Randolph vai sobretudo falar sobre “Winston Churchill, The Freedom of the Sea and the Atlantic Charter” – título da sua comunicação, que deu o título global da Conferência. Não me compete tentar antecipar aqui o que irá dizer, e que todos aguardamos com muito interesse.
Mas gostaria de enfatizar a dimensão marítima euro-atlântica do seu título, bem como a dimensão marítima euro-atlântica das Conferências do Atlântico na Madeira. Para abreviar uma longuíssima história, seja-me permitido citar Karl Popper sobre a emergência da Sociedade Aberta na marítima Atenas do século V a.C. e do seu contraste com o autoritarismo colectivista de Esparta:
“Talvez a mais poderosa causa do colapso da sociedade fechada tenha sido o desenvolvimento das comunicações marítimas e do comércio. O contacto estreito com outras tribos desafia o sentimento de necessidade com que as instituições tribais são percepcionadas; e a troca, a iniciativa comercial e a independência podem afirmar-se, mesmo numa sociedade em que o tribalismo ainda prevalece […] Por esta razão, nós verificamos que, durante mais de um século, o império, a frota, o porto e as muralhas foram odiados pelos partidos oligárquicos de Atenas e foram considerados símbolos da democracia e da sua força, que aqueles partidos queriam destruir” [Karl Popper, A Sociedade Aberta e os Seus Inimigos, 1945].
Karl Popper gostava de sublinhar uma adicional característica das culturas marítimas euro-atlânticas herdadas da Atenas liberal e democrática: o seu respeito pelo pluralismo e pela civilizada concorrência entre propostas rivais, assente numa espontânea recusa de discursos revolucionários fundados no ódio ou/e no ressentimento tribais.
Ralf Dahrendorf, que foi aluno de Popper na London School of Economics logo após a II Guerra, e depois seu Reitor entre 1975 e 1985, gostava de citar Popper como um dos seus principais inspiradores. E ambos gostavam de citar Edmund Burke – crítico do radicalismo da Revolução Francesa de 1789 e simultaneamente defensor da moderada Revolução Americana de 1776. Uma das suas preferidas citações de Burke – sobre a crucial importância do equilíbrio e da moderação — tinha uma forte dimensão marítima:
“Tenho pouco para recomendar as minhas opiniões para além de longa observação e muita imparcialidade […] Vêm de alguém que dedicou a maior parte da sua vida pública à defesa da liberdade dos outros”. […] Alguém que, quando o equilíbrio do navio em que navega pode ser ameaçado por excesso de peso num dos lados, está desejoso de carregar o pequeno peso dos seus argumentos para o lado que possa restabelecer o equilíbrio.” [Edmund Burke, Reflexões sobre a Revolução em França, 1790].
Este sentido de equilíbrio e moderação é – e tem sido sempre — objecto de escárnio pelos fundamentalismos revolucionários de sinal contrário.

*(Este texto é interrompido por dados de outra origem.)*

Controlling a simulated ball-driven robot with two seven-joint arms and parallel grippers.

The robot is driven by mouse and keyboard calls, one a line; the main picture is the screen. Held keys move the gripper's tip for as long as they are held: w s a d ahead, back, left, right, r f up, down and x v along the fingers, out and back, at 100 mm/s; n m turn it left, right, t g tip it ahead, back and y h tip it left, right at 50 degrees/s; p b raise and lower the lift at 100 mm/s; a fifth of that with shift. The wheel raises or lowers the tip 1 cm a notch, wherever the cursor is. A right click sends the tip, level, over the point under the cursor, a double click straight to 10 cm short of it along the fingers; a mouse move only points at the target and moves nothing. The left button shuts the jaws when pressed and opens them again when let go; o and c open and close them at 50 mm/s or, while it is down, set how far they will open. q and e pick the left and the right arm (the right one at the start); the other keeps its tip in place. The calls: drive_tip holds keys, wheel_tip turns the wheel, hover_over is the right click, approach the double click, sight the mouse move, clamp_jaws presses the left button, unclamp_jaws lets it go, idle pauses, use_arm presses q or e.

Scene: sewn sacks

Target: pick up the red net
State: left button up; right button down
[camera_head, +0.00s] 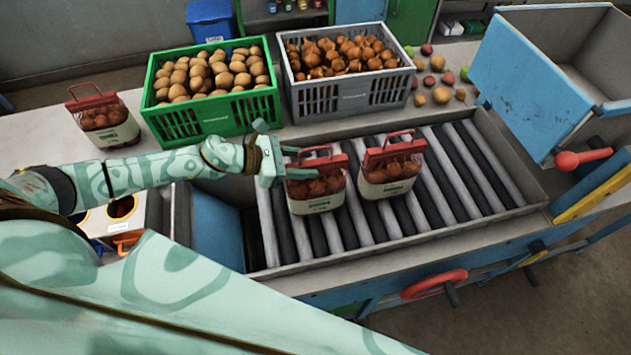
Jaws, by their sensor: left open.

Infelizmente, está hoje também em risco no interior das democracias euro-atlânticas.
Talvez por isso mesmo, este sentido de equilíbrio e moderação possa ser hoje recordado como estando no centro da pluralista consonância entre as datas que vamos celebrar neste ano de 2024: os 50 anos do 25 de Abril, os 75 anos da NATO, os 100 anos do nascimento de Mário Soares e de Maria Barroso, e os 150 anos do nascimento de Winston Churchill.